Audiences are no longer seen as passive as fans that are
engaged in a dialogue have helped replace the once common notion of the mass
audience with that of the active audience. As John Fiske noted in 1992, fans
are now giving more subversive and oppositional readings of media texts. Now fandom
is very much a participatory culture, fans of different media texts, whether it
be films, comic books, video games, music or sports have been resisting the
dominant ideologies of their chosen texts and recycling elements of them to
create their own, new material.
What Henry Jenkins is attempting to state in his definition
is that a fan culture is where fans and amateurs create new and recycled texts
and media that draw much of their content from mass-produced and mass consumed
media. The text and media produced by fans are then sold and made available to
fans in an unrecorded economy that is more often than not filled with fans of
the same or similar texts and those of a niche audience. Now there are some
pros and cons to Jenkins’ definition, if the fan community in question was
based around a text that was part of the mass culture, then it can clearly be
argued that they would draw their content from commercial culture. LEGO, for
example, is a prime example of a community that draws much of its content from
commercial culture and also makes their produce available through an
underground economy. It can, and should be argued that Jenkins’ definition
ignores fan practices such as fan fiction and cosplay, that only draws its
content from the source material, not commercial culture. Also, the majority of
fan practices, including fan fiction and cosplay don’t produce texts for mass
culture, but produces new, diverse texts for those of a niche audience.

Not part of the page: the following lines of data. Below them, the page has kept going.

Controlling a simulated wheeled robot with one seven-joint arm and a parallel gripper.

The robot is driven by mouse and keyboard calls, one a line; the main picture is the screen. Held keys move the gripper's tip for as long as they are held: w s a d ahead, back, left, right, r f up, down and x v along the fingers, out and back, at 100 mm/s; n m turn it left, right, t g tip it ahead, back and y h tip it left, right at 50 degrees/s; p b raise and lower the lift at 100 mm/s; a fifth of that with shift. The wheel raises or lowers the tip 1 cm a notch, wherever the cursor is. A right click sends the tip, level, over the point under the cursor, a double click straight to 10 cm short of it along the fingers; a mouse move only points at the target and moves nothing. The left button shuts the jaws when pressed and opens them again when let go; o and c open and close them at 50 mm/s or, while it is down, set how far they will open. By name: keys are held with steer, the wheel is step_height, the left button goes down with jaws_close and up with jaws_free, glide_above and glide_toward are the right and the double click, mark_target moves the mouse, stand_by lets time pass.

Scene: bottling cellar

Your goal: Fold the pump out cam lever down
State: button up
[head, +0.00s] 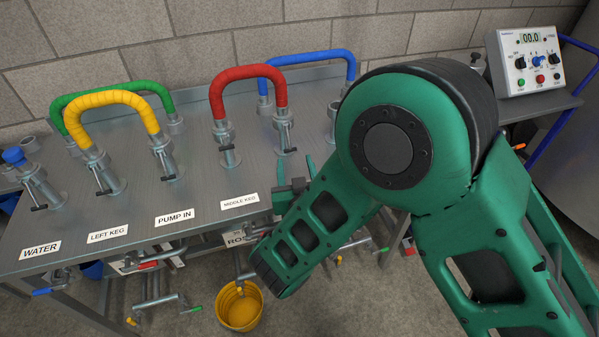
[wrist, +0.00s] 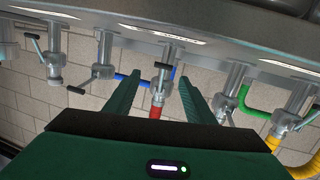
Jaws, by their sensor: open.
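My gripper (head: 295,178) is open and empty in front of the bench's right part, low beside the row of couplings. In the wrist view its two green fingers (wrist: 160,88) are spread wide. A coupling with a black-gripped lever (wrist: 162,66) and a red hose shows between them, farther off; I see no contact. Another black-gripped lever (wrist: 76,90) sticks out sideways from a coupling left of the fingers. No pump out label is readable in either view, so I cannot tell which lever is the pump out one. My arm hides the bench's right part in the head view.
The steel bench (head: 130,205) carries a red hose (head: 250,73), a blue hose (head: 325,57), a yellow hose (head: 100,98) and a green hose (head: 110,88). A yellow bucket (head: 240,308) stands below. A control box (head: 527,62) stands at right. Pipes and valves hang under the bench.

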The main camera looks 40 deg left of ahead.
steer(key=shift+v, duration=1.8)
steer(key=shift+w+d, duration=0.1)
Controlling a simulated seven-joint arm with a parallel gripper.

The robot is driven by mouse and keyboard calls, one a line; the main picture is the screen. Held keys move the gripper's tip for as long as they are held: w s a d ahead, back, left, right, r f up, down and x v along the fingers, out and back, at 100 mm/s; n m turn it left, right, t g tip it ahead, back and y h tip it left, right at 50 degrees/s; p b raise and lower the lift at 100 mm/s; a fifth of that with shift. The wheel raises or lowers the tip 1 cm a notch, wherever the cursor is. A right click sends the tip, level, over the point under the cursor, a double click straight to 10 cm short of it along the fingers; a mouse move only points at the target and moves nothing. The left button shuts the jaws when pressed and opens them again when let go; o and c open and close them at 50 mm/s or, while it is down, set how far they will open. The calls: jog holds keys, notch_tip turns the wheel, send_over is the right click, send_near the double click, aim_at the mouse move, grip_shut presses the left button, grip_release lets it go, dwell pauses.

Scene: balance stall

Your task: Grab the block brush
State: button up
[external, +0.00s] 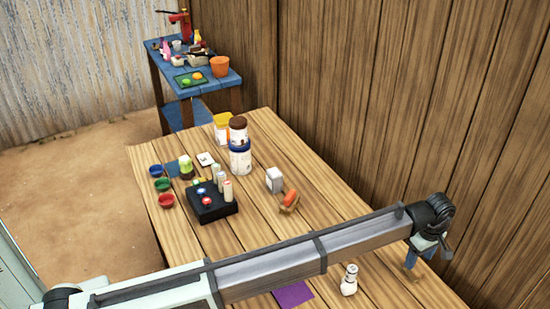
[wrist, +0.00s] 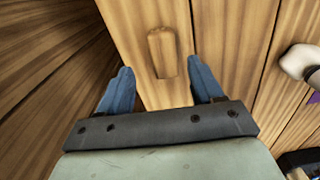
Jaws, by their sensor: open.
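A wooden block with a rounded end, which looks like the block brush (wrist: 162,50), lies on the table in the wrist view. Its wood is close in colour to the planks, and any bristles are hidden. My gripper (wrist: 160,84) is open, with one blue finger on each side of the block's near end and gaps to both. Nothing is held. In the external view my gripper (external: 421,257) is over the right side of the table, pointing down. I cannot make out the block there.
A white shaker-like bottle (external: 348,281) and a purple cloth (external: 293,294) are left of my gripper. A white box (external: 274,180), an orange item (external: 290,198), a black stand (external: 212,205) and jars (external: 240,160) stand farther back. A plank wall (external: 440,110) borders the table.

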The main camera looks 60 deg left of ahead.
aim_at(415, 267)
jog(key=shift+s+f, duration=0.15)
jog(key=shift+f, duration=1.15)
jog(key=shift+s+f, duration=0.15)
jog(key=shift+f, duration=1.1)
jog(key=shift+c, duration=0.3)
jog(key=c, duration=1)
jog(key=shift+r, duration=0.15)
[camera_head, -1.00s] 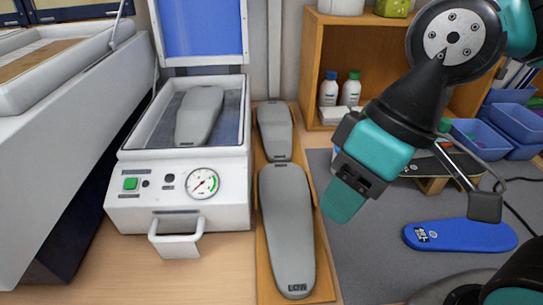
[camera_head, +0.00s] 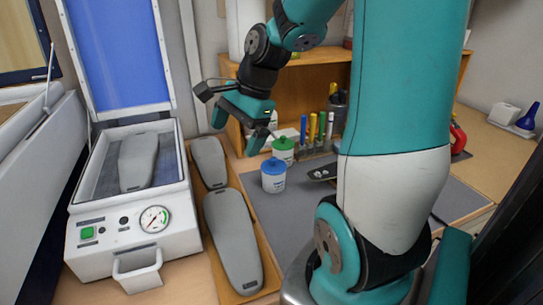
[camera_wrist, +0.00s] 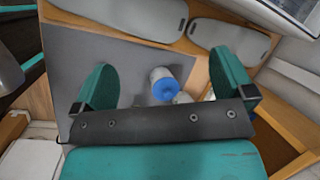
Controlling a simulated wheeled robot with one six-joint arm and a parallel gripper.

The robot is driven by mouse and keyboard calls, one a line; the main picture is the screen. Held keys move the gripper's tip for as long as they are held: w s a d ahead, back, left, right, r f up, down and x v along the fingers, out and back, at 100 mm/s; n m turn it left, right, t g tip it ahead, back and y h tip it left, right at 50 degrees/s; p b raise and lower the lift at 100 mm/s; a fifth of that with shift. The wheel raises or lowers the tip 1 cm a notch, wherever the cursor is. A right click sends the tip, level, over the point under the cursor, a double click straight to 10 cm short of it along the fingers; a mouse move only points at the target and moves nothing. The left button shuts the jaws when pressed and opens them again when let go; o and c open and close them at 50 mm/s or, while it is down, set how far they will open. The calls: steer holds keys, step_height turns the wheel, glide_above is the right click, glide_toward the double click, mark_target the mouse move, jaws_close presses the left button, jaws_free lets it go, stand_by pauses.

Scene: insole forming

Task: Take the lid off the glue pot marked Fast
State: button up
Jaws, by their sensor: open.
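Two white glue pots stand close together on the grey mat (camera_head: 300,208): one with a blue lid (camera_head: 273,166) and one with a green lid (camera_head: 283,143). Their labels are too small to read, so I cannot tell which is marked Fast. My gripper (camera_head: 239,130) is open and empty, above and to the left of the pots in the head view, close to the green-lidded one. In the wrist view, the blue lid (camera_wrist: 167,91) shows between the spread fingers of my gripper (camera_wrist: 163,65), apart from them. The other pot is mostly hidden there.
Grey insole forms lie on a wooden board (camera_head: 268,272) left of the mat. A white press (camera_head: 132,240) with its blue lid raised is further left. A rack of coloured markers (camera_head: 318,140) and a wooden shelf (camera_head: 312,72) stand behind the pots.

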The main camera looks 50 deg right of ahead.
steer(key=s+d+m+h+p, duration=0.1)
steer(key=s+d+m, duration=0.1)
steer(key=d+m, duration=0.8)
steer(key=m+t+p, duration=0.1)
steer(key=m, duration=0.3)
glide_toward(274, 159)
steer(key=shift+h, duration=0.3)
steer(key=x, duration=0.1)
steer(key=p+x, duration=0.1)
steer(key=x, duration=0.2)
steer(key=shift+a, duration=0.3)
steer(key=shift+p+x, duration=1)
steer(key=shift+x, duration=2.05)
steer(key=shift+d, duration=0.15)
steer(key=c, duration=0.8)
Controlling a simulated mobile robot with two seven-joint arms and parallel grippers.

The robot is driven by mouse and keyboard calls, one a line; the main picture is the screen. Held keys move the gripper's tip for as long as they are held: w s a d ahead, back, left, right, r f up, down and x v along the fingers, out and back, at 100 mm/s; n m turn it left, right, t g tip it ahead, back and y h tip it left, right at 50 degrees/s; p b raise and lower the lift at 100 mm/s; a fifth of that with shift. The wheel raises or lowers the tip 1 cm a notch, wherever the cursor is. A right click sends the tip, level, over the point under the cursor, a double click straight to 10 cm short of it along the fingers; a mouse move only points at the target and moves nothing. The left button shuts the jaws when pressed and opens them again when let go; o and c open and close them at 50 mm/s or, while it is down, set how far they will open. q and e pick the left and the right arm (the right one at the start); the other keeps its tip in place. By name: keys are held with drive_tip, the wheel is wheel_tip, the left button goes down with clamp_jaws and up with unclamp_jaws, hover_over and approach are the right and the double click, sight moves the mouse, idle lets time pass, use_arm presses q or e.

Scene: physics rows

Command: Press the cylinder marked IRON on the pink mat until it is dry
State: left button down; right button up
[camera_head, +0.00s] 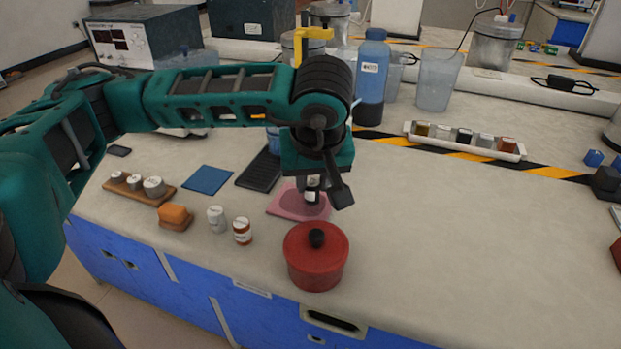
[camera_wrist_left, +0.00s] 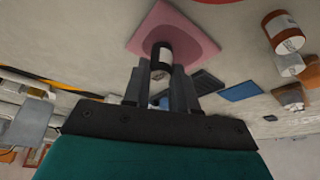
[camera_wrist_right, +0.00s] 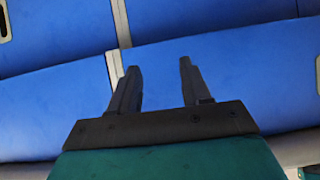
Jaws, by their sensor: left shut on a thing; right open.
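The pink mat (camera_head: 283,203) lies flat on the bench behind the red pot, with a darker patch around the cylinder. It also shows in the left wrist view (camera_wrist_left: 190,32). My left gripper (camera_head: 313,178) points down over the mat and is shut on a small black-and-white cylinder (camera_head: 312,195). This cylinder also shows between the fingers in the left wrist view (camera_wrist_left: 162,54). It is at the mat's surface; I cannot tell whether it touches, and its marking is not readable. My right gripper (camera_wrist_right: 157,80) is open and empty, facing blue cabinet fronts, out of the head view.
A red lidded pot (camera_head: 317,262) stands just in front of the mat. A white cylinder (camera_head: 216,219), a brown-and-white cylinder (camera_head: 242,232) and an orange sponge (camera_head: 174,214) stand left. A blue mat (camera_head: 207,180) and black tray (camera_head: 258,173) lie behind.

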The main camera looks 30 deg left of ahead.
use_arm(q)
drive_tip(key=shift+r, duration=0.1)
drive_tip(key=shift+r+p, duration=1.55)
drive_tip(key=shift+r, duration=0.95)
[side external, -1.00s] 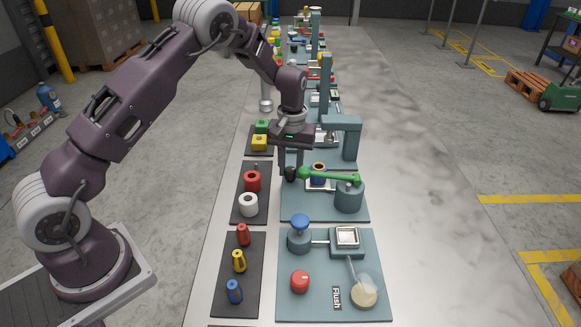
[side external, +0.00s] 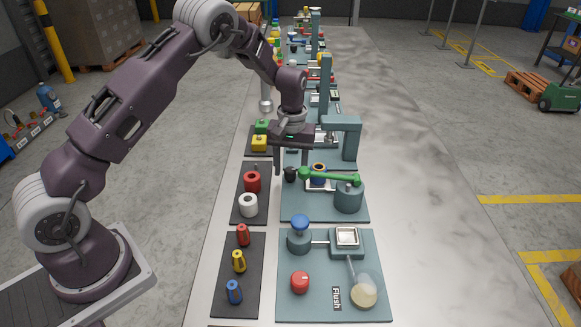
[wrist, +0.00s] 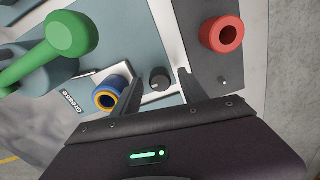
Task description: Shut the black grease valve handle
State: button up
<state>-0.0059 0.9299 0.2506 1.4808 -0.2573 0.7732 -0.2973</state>
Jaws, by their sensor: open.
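The black grease valve handle is a small round dark knob (wrist: 160,80) on the teal panel, near the "Grease" label (wrist: 73,103) in the wrist view. In the side view the black knob (side external: 290,174) sits left of the green lever. My gripper (wrist: 160,75) is open and empty, with one finger on each side of the knob in the wrist view; I cannot tell whether either finger touches it. In the side view my gripper (side external: 291,168) hangs just above the knob.
A green lever (side external: 330,176) on a teal post (side external: 348,197) stands right of the knob. A blue-and-yellow ring (wrist: 112,93) is beside a finger. Red (side external: 252,182) and white (side external: 248,205) rings stand on the dark mat to the left. Clear table lies at right.

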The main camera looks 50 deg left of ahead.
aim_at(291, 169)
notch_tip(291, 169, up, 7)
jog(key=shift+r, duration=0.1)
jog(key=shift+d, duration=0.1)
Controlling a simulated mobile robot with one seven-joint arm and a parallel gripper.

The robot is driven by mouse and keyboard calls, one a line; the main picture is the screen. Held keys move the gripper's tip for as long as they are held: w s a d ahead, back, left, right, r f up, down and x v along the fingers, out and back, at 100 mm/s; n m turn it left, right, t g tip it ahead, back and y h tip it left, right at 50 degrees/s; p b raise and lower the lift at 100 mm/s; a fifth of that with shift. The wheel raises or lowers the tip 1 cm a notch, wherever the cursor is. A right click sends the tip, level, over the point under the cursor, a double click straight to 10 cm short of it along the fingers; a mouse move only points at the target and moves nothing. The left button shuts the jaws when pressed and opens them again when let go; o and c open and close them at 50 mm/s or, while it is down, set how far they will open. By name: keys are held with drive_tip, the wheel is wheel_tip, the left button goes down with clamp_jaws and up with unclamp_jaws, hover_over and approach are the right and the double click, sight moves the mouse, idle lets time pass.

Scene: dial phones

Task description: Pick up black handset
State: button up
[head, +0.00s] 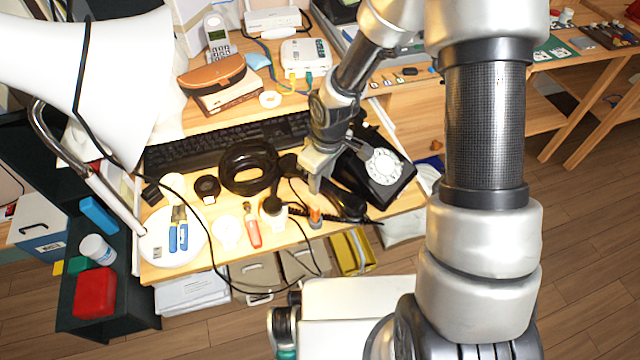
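A black dial phone (404,184) with a white dial sits at the right front of the wooden desk. A black handset (347,204) lies off its base, just left of the phone and near the desk's front edge. My gripper (314,184) points down over the middle of the handset and hides part of it. I cannot tell whether the fingers touch the handset or how far apart they are.
A black cable coil (246,168) and keyboard (218,143) lie left of my gripper. A red-handled tool (252,232) and a white round lamp base (172,240) are near the front edge. A white router (306,56) stands behind. Loose cables cross the desk.

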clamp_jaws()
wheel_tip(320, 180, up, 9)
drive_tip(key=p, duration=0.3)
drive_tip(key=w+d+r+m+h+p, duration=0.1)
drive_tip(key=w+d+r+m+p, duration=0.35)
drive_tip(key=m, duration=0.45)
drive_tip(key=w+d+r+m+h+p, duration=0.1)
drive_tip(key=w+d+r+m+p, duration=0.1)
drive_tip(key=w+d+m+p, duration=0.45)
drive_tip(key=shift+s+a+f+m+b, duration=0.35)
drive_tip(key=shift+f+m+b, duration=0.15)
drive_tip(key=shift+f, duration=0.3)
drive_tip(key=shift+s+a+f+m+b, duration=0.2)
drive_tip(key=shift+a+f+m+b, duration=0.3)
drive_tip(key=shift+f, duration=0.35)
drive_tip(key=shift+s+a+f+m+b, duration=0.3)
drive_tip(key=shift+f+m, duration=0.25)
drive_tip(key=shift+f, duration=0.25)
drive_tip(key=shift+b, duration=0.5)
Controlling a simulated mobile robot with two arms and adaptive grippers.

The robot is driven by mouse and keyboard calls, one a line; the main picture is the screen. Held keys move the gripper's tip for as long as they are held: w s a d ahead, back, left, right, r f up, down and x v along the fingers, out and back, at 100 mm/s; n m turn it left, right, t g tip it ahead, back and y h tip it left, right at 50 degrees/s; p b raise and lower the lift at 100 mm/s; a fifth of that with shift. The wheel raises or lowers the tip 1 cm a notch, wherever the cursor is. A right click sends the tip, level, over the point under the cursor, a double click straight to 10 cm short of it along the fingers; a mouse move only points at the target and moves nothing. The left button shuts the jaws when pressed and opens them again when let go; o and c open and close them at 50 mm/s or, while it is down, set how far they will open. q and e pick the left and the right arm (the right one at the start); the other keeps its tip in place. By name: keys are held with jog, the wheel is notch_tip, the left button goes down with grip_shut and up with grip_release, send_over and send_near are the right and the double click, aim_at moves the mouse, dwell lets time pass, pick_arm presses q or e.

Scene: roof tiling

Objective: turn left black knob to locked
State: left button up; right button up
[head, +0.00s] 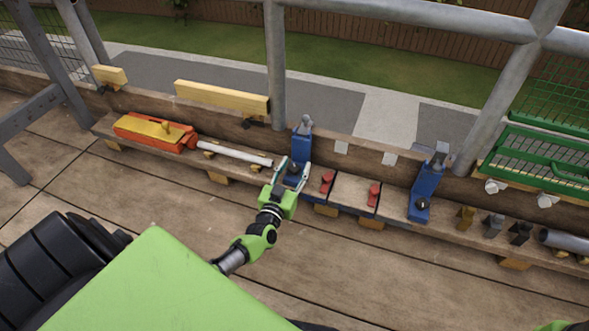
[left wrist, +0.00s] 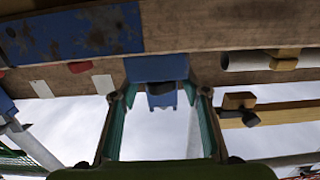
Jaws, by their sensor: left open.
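The left blue bracket (head: 301,146) stands upright at the plank wall, with the dark left knob (head: 293,168) low on its front. My left gripper (head: 291,173) is open at this bracket, one finger on each side of the knob area; I cannot tell whether they touch. The fingers partly hide the knob, and its turn position is unclear. In the left wrist view, a blue part (left wrist: 157,69) lies between the open fingers of the left gripper (left wrist: 158,96).
A second blue bracket (head: 424,190) with a black knob (head: 422,204) stands to the right. Two red knobs (head: 327,183) (head: 374,195) lie between the brackets. An orange tool (head: 150,131) and a white tube (head: 235,153) are on the left. Metal posts (head: 276,70) rise behind.

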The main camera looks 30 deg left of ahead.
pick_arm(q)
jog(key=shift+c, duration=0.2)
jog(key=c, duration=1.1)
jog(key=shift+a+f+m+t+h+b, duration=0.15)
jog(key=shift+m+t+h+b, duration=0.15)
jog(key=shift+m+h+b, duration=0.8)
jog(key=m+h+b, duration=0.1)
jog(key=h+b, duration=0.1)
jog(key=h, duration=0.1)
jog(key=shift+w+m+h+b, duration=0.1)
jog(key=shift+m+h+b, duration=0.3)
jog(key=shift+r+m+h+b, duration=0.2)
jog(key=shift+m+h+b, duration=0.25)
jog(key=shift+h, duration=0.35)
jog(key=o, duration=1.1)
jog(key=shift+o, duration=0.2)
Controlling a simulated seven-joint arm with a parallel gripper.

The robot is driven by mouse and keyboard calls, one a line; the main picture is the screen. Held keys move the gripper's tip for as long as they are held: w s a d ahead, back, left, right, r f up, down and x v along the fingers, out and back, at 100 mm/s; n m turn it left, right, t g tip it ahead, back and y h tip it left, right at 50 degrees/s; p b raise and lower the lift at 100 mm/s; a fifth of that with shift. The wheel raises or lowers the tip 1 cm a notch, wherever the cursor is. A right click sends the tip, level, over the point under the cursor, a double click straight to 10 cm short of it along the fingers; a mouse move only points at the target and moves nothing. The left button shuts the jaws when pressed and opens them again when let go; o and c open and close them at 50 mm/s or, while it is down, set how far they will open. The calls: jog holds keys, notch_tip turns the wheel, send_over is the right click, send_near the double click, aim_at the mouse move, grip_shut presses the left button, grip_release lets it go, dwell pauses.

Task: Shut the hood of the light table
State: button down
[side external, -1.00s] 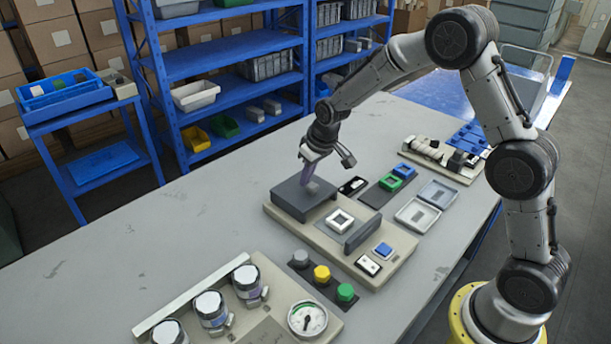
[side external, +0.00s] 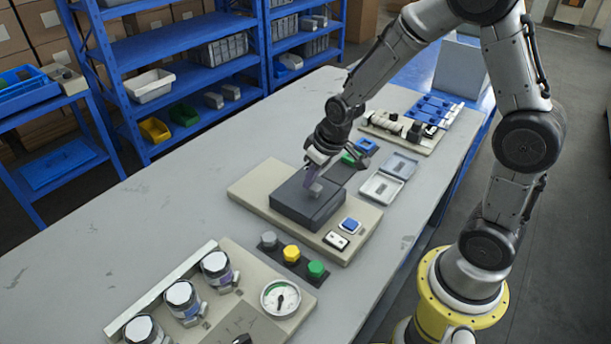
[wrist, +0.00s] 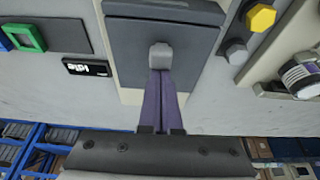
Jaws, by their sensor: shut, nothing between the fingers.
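The light table has a beige base (side external: 252,188) on the bench. Its dark grey hood (side external: 300,208) lies over the front-right part of the base, up to the place of the upright bar. The white square frame is hidden under it. A small grey knob (wrist: 161,56) stands on the hood's top. My gripper (side external: 315,179) is shut, its purple fingers pointing down at the knob. In the wrist view the fingertips (wrist: 162,74) are right at the knob's edge, with nothing between them. I cannot tell if they touch it.
On the base's near end are a blue button (side external: 349,225) and a white switch (side external: 336,240). A row of grey, yellow and green knobs (side external: 292,254) stands in front. A panel with jars and a gauge (side external: 281,298) is nearer. The bench's left side is clear.

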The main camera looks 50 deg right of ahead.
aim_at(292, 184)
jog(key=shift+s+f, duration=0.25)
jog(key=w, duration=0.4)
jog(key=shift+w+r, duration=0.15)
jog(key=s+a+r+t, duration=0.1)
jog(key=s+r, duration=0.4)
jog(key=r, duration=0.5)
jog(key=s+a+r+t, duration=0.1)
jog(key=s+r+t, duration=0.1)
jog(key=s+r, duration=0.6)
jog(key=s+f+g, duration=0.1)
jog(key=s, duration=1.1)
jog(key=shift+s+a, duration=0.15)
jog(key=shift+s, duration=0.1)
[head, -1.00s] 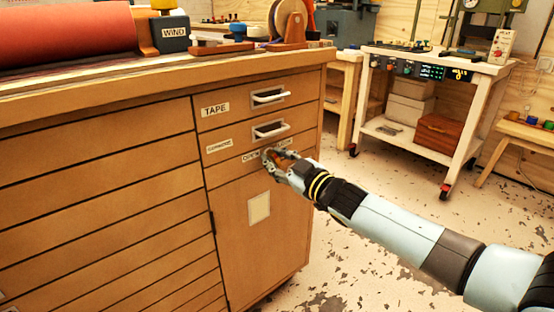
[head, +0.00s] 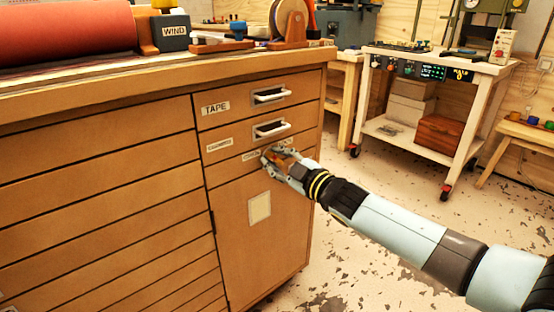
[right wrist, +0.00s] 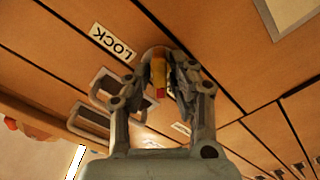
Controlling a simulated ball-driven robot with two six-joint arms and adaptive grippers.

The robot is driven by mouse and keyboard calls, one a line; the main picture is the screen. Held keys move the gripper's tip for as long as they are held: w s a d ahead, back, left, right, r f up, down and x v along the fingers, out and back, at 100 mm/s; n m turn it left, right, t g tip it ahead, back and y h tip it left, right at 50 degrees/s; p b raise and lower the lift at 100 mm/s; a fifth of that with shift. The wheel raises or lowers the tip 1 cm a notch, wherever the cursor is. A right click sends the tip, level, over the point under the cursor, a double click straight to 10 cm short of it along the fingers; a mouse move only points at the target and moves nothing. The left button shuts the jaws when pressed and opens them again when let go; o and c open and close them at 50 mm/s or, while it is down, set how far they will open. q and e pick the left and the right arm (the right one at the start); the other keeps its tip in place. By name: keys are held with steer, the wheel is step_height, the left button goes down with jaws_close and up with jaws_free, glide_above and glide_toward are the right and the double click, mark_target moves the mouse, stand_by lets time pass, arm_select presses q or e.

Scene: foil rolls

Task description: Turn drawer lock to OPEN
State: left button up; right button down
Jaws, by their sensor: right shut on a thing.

Fans find their identities wrapped up with the pleasures
connected popular culture. Fans therefore inhibit social roles marked out as
fandom, and fandom can therefore be seen as a form of cultural creativity. The work
of fandom includes the way it can ‘heighten our sense of excitement, prompt our
self-reflexivity, encourage us to discuss shared values and ethics, and supply
us with a significant source of meaning that extends into our daily lives
(Duffett, 2013, p.18). In his 2002 text Fan
Cultures, Hills claims that practices of fandom are not too dissimilar to
academic practices. He notes that fans, like academics create a sense of
imagined subjectivity around a particular text or subject, with fans also both
consuming and critiquing media texts, in similar ways to academics. Unlike
Jenkins, Hills’ definition of fan culture does not omit the social and political
issues regarding fandom and he argues that not all fan cultures produce texts
for underground economies. Hills suggests that fans create and critique texts
as a form of self-reflexivity and claims that such ‘mutual marginalisation’
between fans and academia ‘would suggest that fandom and academia are
co-produced as exclusive social and cultural positions’. (2002, p.19)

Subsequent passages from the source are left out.